Two positions are reserved for individuals with demonstrated leadership in development banking, signalling an intention to anchor the Fund in technical expertise rather than political loyalty.
The exclusions extend further. Individuals who have worked for the national government or any government-owned enterprise within the past five years would be barred from appointment.
Immediate family members of current state enterprise executives, including parents, children and siblings, would also be disqualified.
Taken together, the provisions amount to a deliberate attempt to minimise insider influence and reduce conflicts of interest.
Guarding Against Political Capture
Infrastructure funds around the world often falter when investment decisions are shaped by political considerations.

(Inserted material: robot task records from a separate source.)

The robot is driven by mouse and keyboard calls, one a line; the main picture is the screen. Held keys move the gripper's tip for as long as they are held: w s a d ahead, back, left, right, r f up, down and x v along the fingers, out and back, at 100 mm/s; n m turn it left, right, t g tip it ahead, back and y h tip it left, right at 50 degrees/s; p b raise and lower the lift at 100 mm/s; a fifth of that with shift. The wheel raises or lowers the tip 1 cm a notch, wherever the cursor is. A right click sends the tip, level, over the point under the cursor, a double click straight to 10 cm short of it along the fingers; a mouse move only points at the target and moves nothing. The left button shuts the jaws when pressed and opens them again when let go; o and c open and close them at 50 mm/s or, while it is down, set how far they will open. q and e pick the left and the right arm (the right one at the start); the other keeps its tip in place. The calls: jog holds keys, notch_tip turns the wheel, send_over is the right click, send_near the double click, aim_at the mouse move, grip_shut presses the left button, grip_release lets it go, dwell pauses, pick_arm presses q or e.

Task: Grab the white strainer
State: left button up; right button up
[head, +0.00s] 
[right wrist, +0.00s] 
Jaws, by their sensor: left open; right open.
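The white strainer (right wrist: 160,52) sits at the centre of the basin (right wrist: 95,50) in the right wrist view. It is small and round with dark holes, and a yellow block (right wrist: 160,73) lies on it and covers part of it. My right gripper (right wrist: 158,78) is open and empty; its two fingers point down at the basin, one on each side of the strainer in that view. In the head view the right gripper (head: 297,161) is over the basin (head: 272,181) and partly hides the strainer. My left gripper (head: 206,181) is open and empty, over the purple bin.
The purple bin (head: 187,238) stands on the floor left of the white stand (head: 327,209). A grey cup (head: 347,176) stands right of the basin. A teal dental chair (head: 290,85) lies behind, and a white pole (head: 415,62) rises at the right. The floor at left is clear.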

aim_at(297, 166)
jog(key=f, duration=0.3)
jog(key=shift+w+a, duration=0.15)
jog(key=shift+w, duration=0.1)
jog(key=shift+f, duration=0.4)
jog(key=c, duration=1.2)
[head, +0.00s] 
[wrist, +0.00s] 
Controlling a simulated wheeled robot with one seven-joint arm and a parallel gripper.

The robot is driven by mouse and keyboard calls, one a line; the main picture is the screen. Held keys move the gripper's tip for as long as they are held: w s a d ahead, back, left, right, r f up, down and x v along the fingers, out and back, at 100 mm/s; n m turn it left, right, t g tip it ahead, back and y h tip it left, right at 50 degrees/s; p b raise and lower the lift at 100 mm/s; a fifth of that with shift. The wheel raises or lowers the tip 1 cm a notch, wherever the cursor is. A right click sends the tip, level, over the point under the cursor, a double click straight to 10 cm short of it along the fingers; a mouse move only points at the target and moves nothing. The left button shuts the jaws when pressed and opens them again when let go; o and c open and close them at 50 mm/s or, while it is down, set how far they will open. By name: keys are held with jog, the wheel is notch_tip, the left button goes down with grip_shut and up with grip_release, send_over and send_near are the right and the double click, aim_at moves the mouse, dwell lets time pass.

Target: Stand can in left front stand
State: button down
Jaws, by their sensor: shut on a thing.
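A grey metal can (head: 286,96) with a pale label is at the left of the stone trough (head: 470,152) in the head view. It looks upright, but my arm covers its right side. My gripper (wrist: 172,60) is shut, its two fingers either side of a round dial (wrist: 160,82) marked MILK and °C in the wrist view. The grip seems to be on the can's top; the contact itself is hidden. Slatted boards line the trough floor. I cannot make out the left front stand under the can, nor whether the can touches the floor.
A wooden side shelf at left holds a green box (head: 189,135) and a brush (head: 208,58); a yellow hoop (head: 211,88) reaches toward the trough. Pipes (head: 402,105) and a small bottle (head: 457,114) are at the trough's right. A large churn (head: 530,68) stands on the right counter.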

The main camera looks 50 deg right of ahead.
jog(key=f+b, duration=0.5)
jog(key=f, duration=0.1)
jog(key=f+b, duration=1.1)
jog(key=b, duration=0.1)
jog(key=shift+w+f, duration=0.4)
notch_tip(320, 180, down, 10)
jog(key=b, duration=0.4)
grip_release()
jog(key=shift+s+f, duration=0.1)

Kenya’s own experience with large-scale projects has frequently drawn criticism over cost overruns, procurement concerns and projects driven by political visibility rather than commercial viability.
By insulating the board from electoral cycles and party structures, the proposed law seeks to ensure that investment decisions are guided by financial returns and long-term sustainability.
If implemented as drafted, the fund would operate on a capital-based financing model rather than rely solely on annual Treasury allocations, marking a structural shift in how major infrastructure projects are funded.
Pension Funds in the Balance
The governance safeguards are particularly significant given the scale of capital the fund intends to mobilise.
The bill envisions raising up to Sh5 trillion from domestic pension schemes and collective investment funds.
That ambition brings heightened public sensitivity, especially around the protection of retirement savings.
By imposing strict independence and qualification requirements on board members, the drafters appear keen to reassure pension contributors that their money would be overseen by professional fiduciaries rather than politically connected appointees.
As the Bill heads to the National Assembly, attention is likely to focus not only on the fund’s financing model but also on whether these governance safeguards remain intact through the legislative process.